• Given task
Pick out every line holding the string "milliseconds" and copy it.

• Data to process

======

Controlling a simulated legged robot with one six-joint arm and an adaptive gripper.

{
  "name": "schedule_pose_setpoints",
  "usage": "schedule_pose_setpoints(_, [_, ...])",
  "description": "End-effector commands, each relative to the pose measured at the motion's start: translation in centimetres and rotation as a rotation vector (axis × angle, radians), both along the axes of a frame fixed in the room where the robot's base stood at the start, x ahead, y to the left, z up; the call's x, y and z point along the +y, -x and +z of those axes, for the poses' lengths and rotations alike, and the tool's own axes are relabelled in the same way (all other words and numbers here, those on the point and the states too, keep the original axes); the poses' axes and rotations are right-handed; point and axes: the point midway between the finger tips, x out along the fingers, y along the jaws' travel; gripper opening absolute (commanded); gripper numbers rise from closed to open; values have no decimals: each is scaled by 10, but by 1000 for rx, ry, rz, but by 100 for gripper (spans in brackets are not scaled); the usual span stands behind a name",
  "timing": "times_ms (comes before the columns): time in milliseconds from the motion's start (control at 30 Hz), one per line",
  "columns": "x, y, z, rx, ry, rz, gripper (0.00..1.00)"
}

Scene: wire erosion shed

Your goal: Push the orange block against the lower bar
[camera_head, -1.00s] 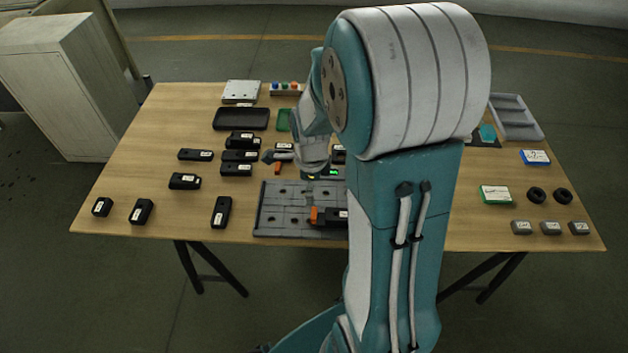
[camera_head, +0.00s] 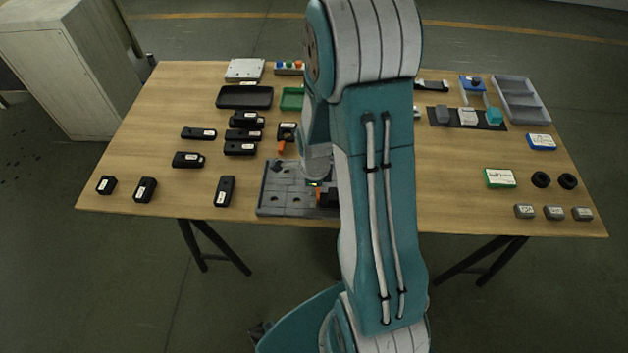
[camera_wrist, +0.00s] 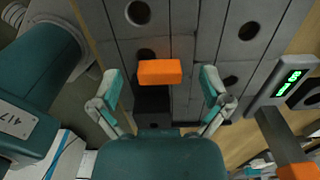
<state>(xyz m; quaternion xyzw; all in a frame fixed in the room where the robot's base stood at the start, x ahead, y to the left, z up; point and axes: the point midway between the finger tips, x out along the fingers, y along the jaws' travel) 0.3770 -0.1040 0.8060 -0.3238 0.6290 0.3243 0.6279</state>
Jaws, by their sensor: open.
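The orange block (camera_wrist: 160,72) lies on the grey holed plate (camera_wrist: 200,18) in the wrist view, with a dark block or recess (camera_wrist: 153,100) just below it. My gripper (camera_wrist: 161,86) is open, with one finger on each side of the orange block and a gap on both sides. I cannot tell its height above the plate. In the head view, my arm hides the gripper and the plate's right part; the plate's left part (camera_head: 272,197) shows, with a small orange patch (camera_head: 319,197) near its front edge. I cannot single out the lower bar.
A grey device with a lit green display (camera_wrist: 292,76) and an orange bar (camera_wrist: 298,170) are at right in the wrist view. In the head view, several black parts (camera_head: 240,148) stand left of the plate. Green (camera_head: 500,178) and blue boxes (camera_head: 541,142) are at right.

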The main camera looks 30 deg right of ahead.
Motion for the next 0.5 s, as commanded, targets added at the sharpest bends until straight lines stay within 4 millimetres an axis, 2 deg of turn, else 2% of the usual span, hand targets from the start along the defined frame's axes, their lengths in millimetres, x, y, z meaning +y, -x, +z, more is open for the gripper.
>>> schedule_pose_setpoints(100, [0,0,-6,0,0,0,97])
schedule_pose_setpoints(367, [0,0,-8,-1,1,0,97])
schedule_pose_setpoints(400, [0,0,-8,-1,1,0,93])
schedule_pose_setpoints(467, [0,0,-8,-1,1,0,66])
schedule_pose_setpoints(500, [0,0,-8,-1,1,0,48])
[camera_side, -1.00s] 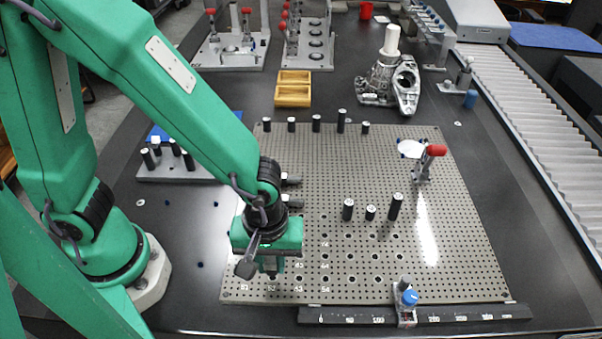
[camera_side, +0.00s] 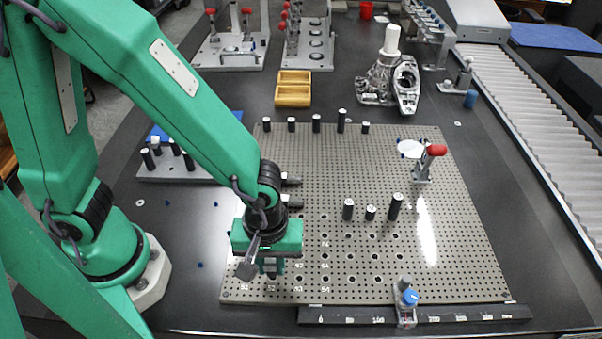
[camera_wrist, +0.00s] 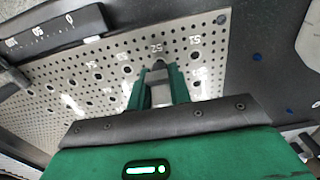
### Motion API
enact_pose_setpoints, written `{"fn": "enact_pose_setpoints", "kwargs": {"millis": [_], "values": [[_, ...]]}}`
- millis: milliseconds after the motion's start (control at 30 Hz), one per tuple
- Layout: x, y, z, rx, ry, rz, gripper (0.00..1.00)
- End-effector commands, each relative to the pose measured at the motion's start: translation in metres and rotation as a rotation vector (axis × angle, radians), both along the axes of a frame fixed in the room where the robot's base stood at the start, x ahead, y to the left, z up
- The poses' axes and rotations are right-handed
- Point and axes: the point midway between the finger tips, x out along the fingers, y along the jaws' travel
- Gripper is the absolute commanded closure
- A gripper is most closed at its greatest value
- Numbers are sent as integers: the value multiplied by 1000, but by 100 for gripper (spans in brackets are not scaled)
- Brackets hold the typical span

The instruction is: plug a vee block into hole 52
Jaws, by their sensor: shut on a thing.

======

• Written solution
  "timing": "times_ms (comes before the columns): time in milliseconds from the motion's start (control at 30 Hz), one per line",
- millis: milliseconds after the motion's start (control at 30 Hz), one per tuple

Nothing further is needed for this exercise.